**Written problem**
Omit the pictures and return every entry exactly as written.

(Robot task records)
## START

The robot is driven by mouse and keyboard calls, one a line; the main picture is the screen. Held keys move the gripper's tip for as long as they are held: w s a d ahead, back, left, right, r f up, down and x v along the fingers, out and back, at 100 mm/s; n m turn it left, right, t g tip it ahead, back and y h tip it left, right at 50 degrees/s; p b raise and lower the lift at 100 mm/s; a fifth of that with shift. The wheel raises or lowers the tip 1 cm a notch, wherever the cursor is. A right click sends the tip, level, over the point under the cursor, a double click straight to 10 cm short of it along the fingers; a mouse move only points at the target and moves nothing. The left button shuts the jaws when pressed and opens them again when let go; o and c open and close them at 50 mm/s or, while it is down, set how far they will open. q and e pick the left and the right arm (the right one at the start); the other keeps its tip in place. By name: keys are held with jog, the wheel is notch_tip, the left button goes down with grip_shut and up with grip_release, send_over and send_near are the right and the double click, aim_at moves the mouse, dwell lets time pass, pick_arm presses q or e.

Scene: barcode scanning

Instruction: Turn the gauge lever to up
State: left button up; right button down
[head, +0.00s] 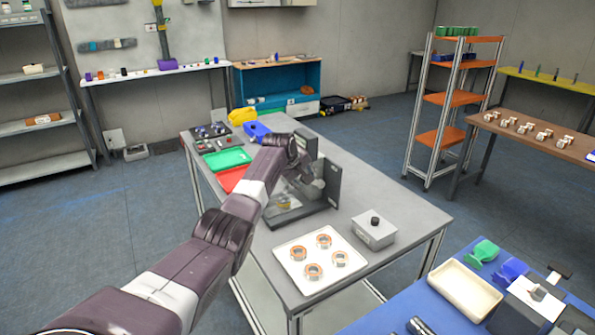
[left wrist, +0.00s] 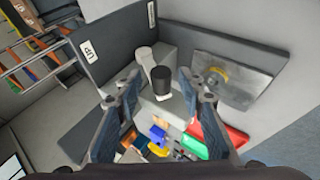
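The gauge (head: 333,186) stands on the grey table in the head view, with a dark upright panel and a base plate. In the left wrist view the gauge has a dark panel with a white UP label (left wrist: 89,51). A pale grey lever with a black cylindrical knob (left wrist: 160,77) shows beside it. My left gripper (left wrist: 160,84) is open, with one finger on each side of the knob and visible gaps. In the head view my left arm reaches to the gauge and partly hides it. My right gripper is not in view.
A white tray (head: 284,257) with several ring parts and a grey box with a black knob (head: 374,229) sit in front of the gauge. Green (head: 227,159) and red (head: 228,180) trays lie behind my arm.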

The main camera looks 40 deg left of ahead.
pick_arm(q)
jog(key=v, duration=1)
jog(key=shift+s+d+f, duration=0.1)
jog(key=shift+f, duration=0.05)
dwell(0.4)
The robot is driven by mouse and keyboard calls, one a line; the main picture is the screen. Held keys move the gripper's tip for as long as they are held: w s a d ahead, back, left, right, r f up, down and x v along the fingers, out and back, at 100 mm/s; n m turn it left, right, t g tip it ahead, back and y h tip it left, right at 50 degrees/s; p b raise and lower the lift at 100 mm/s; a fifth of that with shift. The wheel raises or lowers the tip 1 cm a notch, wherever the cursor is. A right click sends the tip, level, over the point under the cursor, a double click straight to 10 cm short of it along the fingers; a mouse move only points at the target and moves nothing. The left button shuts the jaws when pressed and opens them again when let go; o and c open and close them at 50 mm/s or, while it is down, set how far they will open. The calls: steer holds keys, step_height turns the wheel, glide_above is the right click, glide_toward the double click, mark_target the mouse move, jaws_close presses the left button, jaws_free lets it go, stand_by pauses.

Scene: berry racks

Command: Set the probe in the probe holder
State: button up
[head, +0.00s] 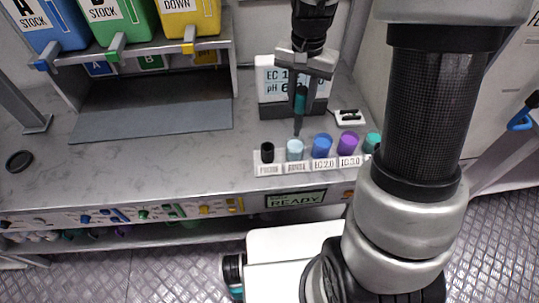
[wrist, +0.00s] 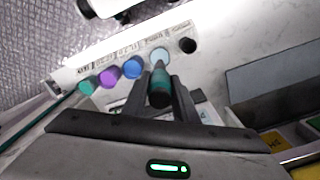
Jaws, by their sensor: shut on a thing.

## END

**Answer for this exercise**
The robot is driven by mouse and keyboard calls, one a line; the main picture is the screen. Held keys move the gripper's tip for as long as they are held: w s a d ahead, back, left, right, r f up, down and x v along the fingers, out and back, at 100 mm/s; n m turn it left, right, t g tip it ahead, back and y h tip it left, right at 50 degrees/s; p b raise and lower the lift at 100 mm/s; a fifth of that with shift. The wheel raises or lowers the tip 1 cm a notch, wherever the cursor is. A right click sends the tip, level, over the point under the cursor, a double click straight to 10 cm short of it along the fingers; a mouse move only points at the target and moves nothing. The left button shuts the jaws when pressed and opens them again when let go; o and c open and close them at 50 mm/s or, while it is down, set how far they will open. q and e pick the left and the right arm (the right one at the start); the other keeps its tip in place. By name: keys are held with jog, the wheel is notch_tip, the left button goes down with grip_shut and up with grip_release, send_over and send_near are the right and the double click, aim_at moves the mouse, dwell lets time pass, pick_arm presses q or e.

Scene: barcode scanning

Instruction: Turn the gauge lever to up
State: left button up; right button down
[head, +0.00s] 
[left wrist, +0.00s] 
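The gauge (head: 333,186) stands on the grey table in the head view, with a dark upright panel and a base plate. In the left wrist view the gauge has a dark panel with a white UP label (left wrist: 89,51). A pale grey lever with a black cylindrical knob (left wrist: 160,77) shows beside it. My left gripper (left wrist: 160,84) is open, with one finger on each side of the knob and visible gaps. In the head view my left arm reaches to the gauge and partly hides it. My right gripper is not in view.
A white tray (head: 284,257) with several ring parts and a grey box with a black knob (head: 374,229) sit in front of the gauge. Green (head: 227,159) and red (head: 228,180) trays lie behind my arm.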

The main camera looks 40 deg left of ahead.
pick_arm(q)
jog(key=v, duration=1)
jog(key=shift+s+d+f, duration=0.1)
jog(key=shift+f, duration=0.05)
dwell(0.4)
The robot is driven by mouse and keyboard calls, one a line; the main picture is the screen. Held keys move the gripper's tip for as long as they are held: w s a d ahead, back, left, right, r f up, down and x v along the fingers, out and back, at 100 mm/s; n m turn it left, right, t g tip it ahead, back and y h tip it left, right at 50 degrees/s; p b raise and lower the lift at 100 mm/s; a fifth of that with shift. The wheel raises or lowers the tip 1 cm a notch, wherever the cursor is. A right click sends the tip, level, over the point under the cursor, a double click straight to 10 cm short of it along the fingers; a mouse move only points at the target and moves nothing. The left button shuts the jaws when pressed and opens them again when let go; o and c open and close them at 50 mm/s or, while it is down, set how far they will open. The calls: steer holds keys, step_height turns the wheel, glide_above is the right click, glide_toward the double click, mark_target the mouse move, jaws_close presses the left button, jaws_free lets it go, stand_by pauses.

Scene: berry racks

Command: Set the probe in the probe holder
State: button up
[head, +0.00s] 
[wrist, +0.00s] 
Jaws, by their sensor: shut on a thing.

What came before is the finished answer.